The full title of the poem tells us the “waters” are the River Wye. Wordsworth is “revisiting” Tintern Abbey five years since he was last there. Some years ago, we brought Daniel there who loved the abbey made famous by the justly famous poem. I can see him taking photograph after photograph of the remaining ruins. He loved architecture, studied it in college and in a summer program at Harvard. In a bureau drawer in my study, I have some of the drawings he made that summer and, later, for his business. One of the things I miss most is talking with him about his jobs, or about our own house (built in 1790) with which he was always helping me, or his own 1830s house.
“Tintern Abbey” the poem is an argument: in part about memory and what it brings back and how it can be refreshed; in part about the natural world and how close contact with it can lighten the weight of the world and even make one a better, more serene person. But the thrust of the main argument is that, while Wordsworth no longer has (nor can have) the physical relationship he had with nature as a child, there has been “abundant recompense:” the philosophic mind that quiets the earlier childlike pleasures and allows a “serene and blessed mood” to “see into the life of things.” Though that earlier time was replete with the paradise of “aching joys” and “dizzy raptures,” now the mystery of life and the “sad music of humanity” are a necessary fall into the knowledge of how the natural world can still be a guide to our minds, leading us to bear witness to the deep interconnectedness of all things.
“Tintern Abbey” is a poem I love, have taught countless times, but always find myself in the maze of its in-between: in-between its beauty as a poem and an argument that seems generated more by Wordsworth’s need for assurance than belief. It is a quarrel with himself. There is a recognition of the relation- ship between the world we live in and our own minds, what we “half create, and what perceive.” And there is also what seems like a desperate hope that all is not lost with loss. That loss of his physical relationship with nature brings about the maturity to see the connections between himself and the world he lives within. I don’t doubt that kind of seeing. Wordsworth’s loss and mine are quite different, but our need to make sense of that loss is similar. When I suddenly began reciting his poem that afternoon, I realized my own need to make my son’s death have meaning in my life, to have taught me something I needed to know.
As soon as I began thinking of these past five years, I realized that the loss of one’s child has no silver lining. And grief and suffering have no nobility I’d like to argue for. They are simply what they are: numbing, painful, reductive, life-denying. They blunt our sense of gratefulness, and of praise. They place one, finally, in a permanent in-between: in-between utter sorrow and utter love. And yet, as Wordsworth understood, life itself returns one to life. The newly-seen loved landscape on the banks of the Wye revivifies Wordsworth— “these waters”; “these steep and lofty cliffs”; “this dark sycamore”; “these plots of cottage-ground”; “these orchard-tufts”; and “these hedge-rows.” So too has the view outside my study’s three windows—of the wafting, feathery top branches of thirty-foot larches; of the cap of seven goldfinches on the feeder; of the barn where Daniel’s best friend continues his business—helped draw my attention outward toward the ordinary expansiveness of what goes on.

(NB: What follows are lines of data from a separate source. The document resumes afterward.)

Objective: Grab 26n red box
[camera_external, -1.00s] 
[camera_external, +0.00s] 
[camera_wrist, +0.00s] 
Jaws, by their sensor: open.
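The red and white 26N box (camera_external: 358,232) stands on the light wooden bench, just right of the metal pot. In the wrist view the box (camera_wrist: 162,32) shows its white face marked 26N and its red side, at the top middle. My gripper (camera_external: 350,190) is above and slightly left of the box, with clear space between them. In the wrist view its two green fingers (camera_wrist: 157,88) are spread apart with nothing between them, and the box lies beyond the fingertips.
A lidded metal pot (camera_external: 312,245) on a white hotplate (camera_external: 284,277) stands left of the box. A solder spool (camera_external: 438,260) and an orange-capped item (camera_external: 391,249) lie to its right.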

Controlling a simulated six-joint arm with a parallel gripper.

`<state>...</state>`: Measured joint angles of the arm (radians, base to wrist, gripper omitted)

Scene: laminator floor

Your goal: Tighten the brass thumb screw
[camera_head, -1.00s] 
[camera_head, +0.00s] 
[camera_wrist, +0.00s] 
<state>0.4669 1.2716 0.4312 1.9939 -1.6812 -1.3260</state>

Wordsworth’s poem opens with a surge of remembrance. His need to list each particular of the scene is connected to our human fear of oblivion, that both the things and the people we love simply disappear without a trace as time passes. Dante’s dead constantly ask to be remembered; remembrance is our antidote to oblivion. Remembrance needs particulars, the thisness of a sycamore or my larches and, harder because more painful, the voice of a loved one, the way he or she smiled or laughed. Remembrance is painful because it requires an embrace of that which has been lost. In Wordsworth’s case, the Wye Valley is, as yet, unchanged and the result is the joy of beholding once again what was once loved and, later, often remembered. I use “behold” in its biblical context: the word is usually uttered as either a command or an invitation. It marks a rupture with the usual way of seeing. When we behold we are held by what we are looking at. This kind of beholding applies to grief as well as joy.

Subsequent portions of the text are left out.